▶ _The exercise_
Find every line with the word "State". Copy those lines.

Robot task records
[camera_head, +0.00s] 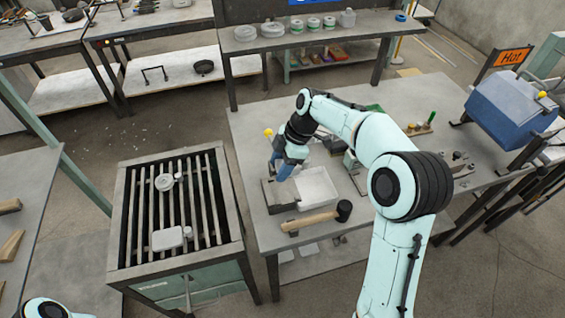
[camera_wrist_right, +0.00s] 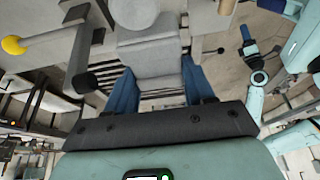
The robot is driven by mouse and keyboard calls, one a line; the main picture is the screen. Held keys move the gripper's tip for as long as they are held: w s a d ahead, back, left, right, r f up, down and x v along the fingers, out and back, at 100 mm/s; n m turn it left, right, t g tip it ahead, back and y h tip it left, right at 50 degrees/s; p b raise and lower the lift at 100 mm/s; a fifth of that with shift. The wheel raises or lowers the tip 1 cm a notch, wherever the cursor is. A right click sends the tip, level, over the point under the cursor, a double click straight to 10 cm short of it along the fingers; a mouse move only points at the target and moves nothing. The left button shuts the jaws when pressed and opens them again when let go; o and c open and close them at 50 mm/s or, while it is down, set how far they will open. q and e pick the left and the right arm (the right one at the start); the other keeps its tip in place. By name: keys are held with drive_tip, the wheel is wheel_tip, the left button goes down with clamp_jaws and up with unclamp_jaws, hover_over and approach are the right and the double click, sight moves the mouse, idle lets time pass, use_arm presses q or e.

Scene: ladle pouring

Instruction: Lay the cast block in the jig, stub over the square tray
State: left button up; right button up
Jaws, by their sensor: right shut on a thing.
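My right gripper (camera_wrist_right: 159,88) is shut on the grey cast block (camera_wrist_right: 155,60), which sits between its two blue fingers in the wrist view. A rounded part (camera_wrist_right: 135,12) of the casting shows at the top edge. In the head view the right gripper (camera_head: 281,170) is over the left part of the middle table, and the held block is hard to make out there. The pale square tray (camera_head: 318,186) is just right of the gripper. A grey boxy fixture (camera_head: 281,196), apparently the jig, is below the gripper; contact cannot be told. My left gripper (camera_wrist_right: 246,34) shows small in the wrist view.
A mallet (camera_head: 312,220) lies in front of the tray. A yellow knob (camera_head: 268,132) stands behind the gripper. A slatted grate (camera_head: 205,205) at left bears two pale castings (camera_head: 168,238). A blue furnace (camera_head: 505,105) with a Hot sign (camera_head: 512,57) stands at right.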

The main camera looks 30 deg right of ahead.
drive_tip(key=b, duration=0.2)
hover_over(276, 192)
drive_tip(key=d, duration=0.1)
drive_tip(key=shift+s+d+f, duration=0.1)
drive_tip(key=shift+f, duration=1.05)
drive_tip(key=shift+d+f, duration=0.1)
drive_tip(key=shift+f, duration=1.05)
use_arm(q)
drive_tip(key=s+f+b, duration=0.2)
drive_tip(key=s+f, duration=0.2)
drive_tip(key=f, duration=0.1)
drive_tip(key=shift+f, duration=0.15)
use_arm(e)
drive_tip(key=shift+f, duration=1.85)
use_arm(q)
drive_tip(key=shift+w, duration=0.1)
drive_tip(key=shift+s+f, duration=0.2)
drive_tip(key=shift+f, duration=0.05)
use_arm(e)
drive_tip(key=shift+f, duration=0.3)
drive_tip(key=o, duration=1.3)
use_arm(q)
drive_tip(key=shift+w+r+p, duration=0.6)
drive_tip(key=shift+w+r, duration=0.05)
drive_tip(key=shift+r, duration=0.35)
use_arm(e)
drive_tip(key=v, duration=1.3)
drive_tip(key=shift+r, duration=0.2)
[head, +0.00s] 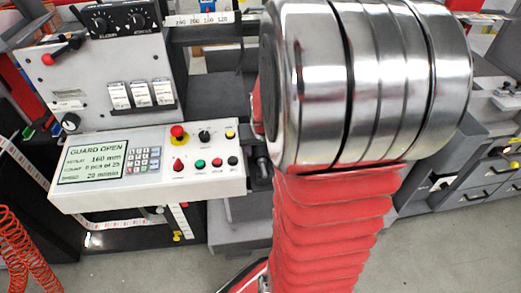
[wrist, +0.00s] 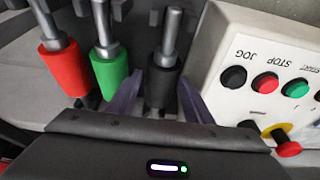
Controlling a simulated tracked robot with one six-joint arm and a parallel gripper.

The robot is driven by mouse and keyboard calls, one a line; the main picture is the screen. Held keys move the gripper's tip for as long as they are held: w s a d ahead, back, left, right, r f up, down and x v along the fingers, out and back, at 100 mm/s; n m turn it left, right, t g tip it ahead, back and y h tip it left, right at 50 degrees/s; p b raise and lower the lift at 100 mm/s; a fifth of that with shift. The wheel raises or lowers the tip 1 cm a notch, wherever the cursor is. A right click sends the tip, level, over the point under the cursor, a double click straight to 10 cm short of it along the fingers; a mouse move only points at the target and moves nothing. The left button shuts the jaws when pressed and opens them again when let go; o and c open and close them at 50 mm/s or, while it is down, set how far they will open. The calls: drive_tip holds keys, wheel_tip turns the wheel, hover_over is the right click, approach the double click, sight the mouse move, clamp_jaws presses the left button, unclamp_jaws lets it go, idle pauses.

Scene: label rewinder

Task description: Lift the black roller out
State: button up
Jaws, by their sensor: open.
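The black roller (wrist: 162,86) shows in the wrist view, with a bare metal shaft rising from its top end. My gripper (wrist: 160,95) is open, with one dark finger on each side of the black roller. A gap shows on both sides, so the fingers are not closed on it. The roller's lower end is partly hidden by my gripper body. In the head view my own arm fills the middle and right, and neither the roller nor my gripper shows there.
A green roller (wrist: 109,72) and a red roller (wrist: 63,66) stand to the left of the black one. A control box (wrist: 262,60) with several buttons and a red knob (wrist: 287,148) is close on the right. The head view's screen (head: 93,161) reads GUARD OPEN.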

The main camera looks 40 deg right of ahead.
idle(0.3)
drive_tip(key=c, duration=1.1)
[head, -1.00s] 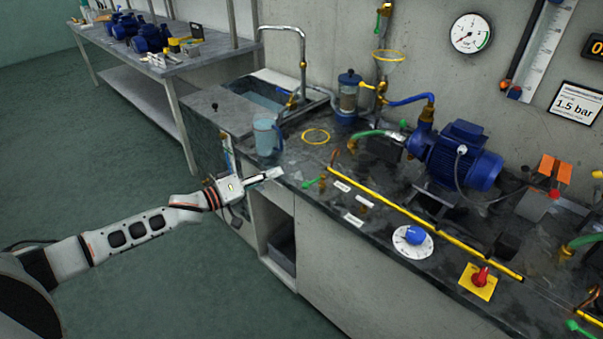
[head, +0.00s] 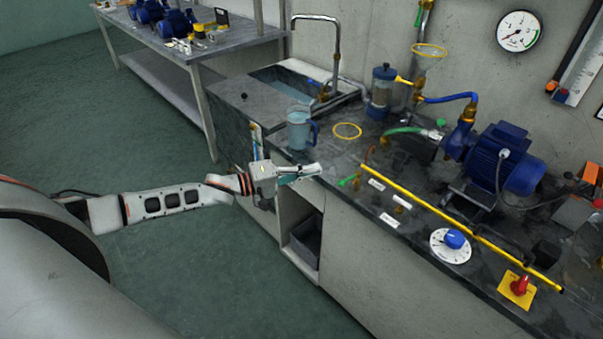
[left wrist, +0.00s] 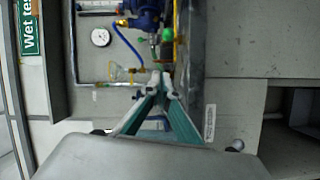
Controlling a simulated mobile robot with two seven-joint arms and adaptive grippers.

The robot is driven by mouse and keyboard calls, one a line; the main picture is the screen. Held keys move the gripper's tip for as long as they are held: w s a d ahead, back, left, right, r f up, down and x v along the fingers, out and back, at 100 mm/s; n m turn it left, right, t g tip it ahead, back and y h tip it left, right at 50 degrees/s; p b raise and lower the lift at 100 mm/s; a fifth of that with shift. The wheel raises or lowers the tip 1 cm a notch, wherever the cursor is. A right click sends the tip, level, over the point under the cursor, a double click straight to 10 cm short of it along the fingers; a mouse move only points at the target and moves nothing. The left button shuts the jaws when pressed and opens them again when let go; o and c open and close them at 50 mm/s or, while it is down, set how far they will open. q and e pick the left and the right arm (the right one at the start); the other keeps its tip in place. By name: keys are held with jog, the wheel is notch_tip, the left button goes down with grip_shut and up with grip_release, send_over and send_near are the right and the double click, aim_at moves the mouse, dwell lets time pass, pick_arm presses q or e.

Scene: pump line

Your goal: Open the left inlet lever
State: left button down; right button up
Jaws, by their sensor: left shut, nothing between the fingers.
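A small green lever (head: 347,180) sits by the left end of the long yellow pipe, near the front edge of the counter. It looks like the left inlet lever, but I cannot read its label. My left gripper (head: 318,169) is just to its left in the head view, apart from it, with its fingers shut and empty. In the left wrist view the gripper fingertips (left wrist: 160,82) meet in front of the counter fittings. My right gripper is in neither view.
A blue jug (head: 299,130) stands on the counter behind my gripper, beside the sink (head: 283,88). The yellow pipe (head: 450,228) runs along the counter front, past a blue knob (head: 455,239) and a red switch (head: 520,285). The floor in front is clear.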

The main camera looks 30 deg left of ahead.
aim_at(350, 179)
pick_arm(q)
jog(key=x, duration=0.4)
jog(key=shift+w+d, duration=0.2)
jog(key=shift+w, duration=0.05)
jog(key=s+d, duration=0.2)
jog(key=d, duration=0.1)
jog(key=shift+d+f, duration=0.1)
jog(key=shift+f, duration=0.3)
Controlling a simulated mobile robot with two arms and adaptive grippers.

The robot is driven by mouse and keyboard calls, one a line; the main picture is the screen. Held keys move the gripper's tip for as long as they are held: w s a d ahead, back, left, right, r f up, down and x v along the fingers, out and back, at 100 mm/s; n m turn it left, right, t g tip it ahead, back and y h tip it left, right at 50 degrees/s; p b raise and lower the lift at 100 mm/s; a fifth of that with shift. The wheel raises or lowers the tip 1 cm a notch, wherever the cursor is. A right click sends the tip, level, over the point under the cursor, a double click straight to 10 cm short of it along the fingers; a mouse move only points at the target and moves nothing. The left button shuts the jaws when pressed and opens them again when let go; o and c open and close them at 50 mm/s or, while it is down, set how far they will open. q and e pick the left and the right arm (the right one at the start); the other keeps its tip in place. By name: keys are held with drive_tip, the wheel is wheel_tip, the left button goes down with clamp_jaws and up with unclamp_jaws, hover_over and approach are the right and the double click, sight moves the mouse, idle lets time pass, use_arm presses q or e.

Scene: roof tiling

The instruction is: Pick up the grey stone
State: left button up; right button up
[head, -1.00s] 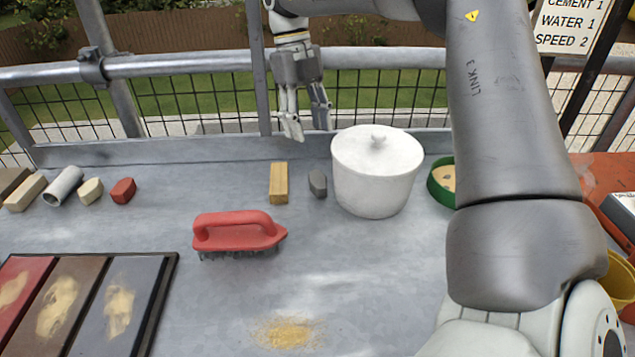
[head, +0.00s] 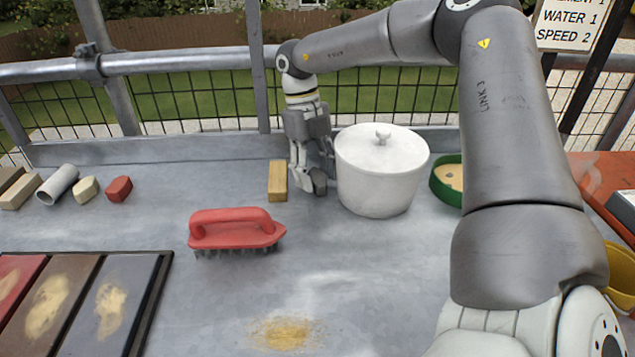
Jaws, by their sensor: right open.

▶ _Reply to the task_
State: left button up; right button up
State: button up
State: left button down; right button up
State: left button up; right button up

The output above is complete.